WHAT TO PRODUCE:
Reproduce exactly the final portion of the data: every line from the one containing "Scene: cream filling" through the last line, inclusive.

SUPPLIED INFORMATION:
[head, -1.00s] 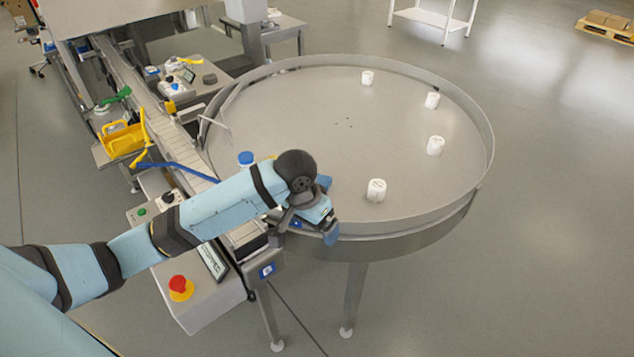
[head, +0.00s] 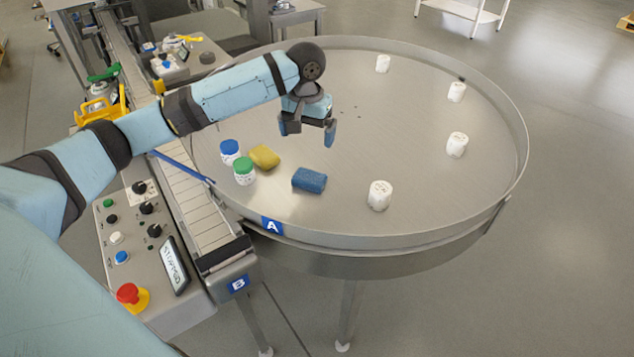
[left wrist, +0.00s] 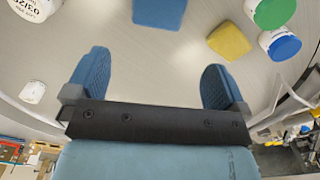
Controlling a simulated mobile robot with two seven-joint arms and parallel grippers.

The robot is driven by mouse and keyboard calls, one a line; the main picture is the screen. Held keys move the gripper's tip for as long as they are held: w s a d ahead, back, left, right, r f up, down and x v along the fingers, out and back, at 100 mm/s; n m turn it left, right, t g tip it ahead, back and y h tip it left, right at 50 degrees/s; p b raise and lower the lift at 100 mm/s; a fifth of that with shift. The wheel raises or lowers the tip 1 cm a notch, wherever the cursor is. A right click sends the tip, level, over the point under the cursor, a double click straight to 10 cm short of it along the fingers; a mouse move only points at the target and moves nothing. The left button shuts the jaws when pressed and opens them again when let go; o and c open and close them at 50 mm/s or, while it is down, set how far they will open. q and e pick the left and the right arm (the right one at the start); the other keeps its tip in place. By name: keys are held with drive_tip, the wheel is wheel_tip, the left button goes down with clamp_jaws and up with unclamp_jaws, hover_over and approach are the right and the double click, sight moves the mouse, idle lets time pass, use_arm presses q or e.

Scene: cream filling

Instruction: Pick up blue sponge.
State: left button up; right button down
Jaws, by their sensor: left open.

TASK OUTPUT:
Scene: cream filling

Instruction: Pick up blue sponge.
State: left button up; right button down
Jaws, by their sensor: left open.

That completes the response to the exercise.